Akşam üstü yemekten önce ve gece yemekten sonra trenin barında, Novosbirsk Senfoni Orkestrası’nda da çalan bir piyanistin eşliğinde en kral Rus votkalarını içtim, yumurtaların üzerine konmuş havyarları yuvarladım.
Şu anda fiyat veremiyorum, çünkü bu geziyi yapalı beş yıl oldu, sizleri yanıltmak istemem. Ama internette Golden Eagle sitesine girerseniz, bir e – posta atıp, güncel fiyatları isteyebilirsiniz. Pazarlık da öneriyorum, boş kompartıman kalmasın diye indirim de yapabiliyorlar.
Tren yolculuğuna geçmeden önce Rusya’ya seyahat etmek isteyenler için bir – iki temel bilgi vereyim, kulağınızın bir kenarında bulunsun.

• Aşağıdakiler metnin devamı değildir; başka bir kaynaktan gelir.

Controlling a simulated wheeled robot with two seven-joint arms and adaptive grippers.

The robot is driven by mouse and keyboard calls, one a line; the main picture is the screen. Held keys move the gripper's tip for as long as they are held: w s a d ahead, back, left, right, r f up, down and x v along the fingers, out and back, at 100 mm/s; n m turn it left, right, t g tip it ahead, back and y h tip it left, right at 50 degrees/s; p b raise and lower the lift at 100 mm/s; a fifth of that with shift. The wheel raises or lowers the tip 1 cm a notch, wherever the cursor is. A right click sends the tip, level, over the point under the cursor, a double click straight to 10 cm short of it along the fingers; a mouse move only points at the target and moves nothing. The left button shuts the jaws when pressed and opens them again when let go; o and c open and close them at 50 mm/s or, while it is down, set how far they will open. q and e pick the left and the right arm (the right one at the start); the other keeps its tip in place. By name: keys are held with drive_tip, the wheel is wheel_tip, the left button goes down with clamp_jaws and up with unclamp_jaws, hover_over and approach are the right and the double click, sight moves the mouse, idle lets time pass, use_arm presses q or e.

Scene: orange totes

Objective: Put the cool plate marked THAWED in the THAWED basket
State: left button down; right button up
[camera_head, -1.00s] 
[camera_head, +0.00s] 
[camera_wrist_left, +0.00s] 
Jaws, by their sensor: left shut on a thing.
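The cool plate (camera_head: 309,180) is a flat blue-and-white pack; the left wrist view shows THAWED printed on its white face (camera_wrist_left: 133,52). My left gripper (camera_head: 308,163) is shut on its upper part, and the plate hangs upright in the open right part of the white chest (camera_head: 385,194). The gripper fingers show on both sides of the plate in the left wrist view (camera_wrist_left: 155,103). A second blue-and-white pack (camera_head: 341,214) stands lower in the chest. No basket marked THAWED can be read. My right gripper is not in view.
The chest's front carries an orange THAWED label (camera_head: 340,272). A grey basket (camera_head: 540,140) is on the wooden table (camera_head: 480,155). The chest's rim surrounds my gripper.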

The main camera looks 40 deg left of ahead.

Rusya’ya turist olarak ya da iş için gelen yabancıların akıllarından çıkarmamaları gereken iki kural var:
1 – Siz Rus değilsiniz, bu memleketi değiştirmek sizin göreviniz değil, haddiniz hiç değil!
2 – Rusya’da “niçin, neden” diye sormayın, çünkü yanıtı hep aynıdır: “Öyle de ondan!”
Bu iki kuralı aklınızdan çıkarmazsanız canınızı sıkacak bir durumla karşılaşmazsınız.
Trans Sibirya gezisi için hayal kuranlara bir diğer önerim: Bavuldan vazgeçin. Elinizde çekebileceğiniz ve uçak kabine alabileceğiniz büyüklükte bir çanta yeter.
Bu turu benim gibi kışın yapacaksanız, eksi 40 derecelere hazırlıklı olun, ona göre giysi seçin. Trende giymek için de rahat giysiler ve spor ayakkabı yeterlidir.
Moskova ile Vladivostok arasında 7 saat zaman farkı da var.
Bu, Sibirya’yı trenle geçmek isteyenlerin takip etmeleri gereken en önemli konu!
Çünkü istasyonlardaki gelen – giden trenleri gösteren tabelalardaki saatler, Moskova zamanına göre veriliyor. Eğer bulunduğunuz istasyon ile Moskova arasındaki zaman farkını bilmiyorsanız ya da saatinizi buna göre ayarlamazsanız, o istasyonda ömrünüzün sonuna kadar “ekspresi” beklersiniz, haberiniz olsun. İstasyon saatleri de Moskova’ya ayarlıdır, onlara da o gözle bakmakta yarar var.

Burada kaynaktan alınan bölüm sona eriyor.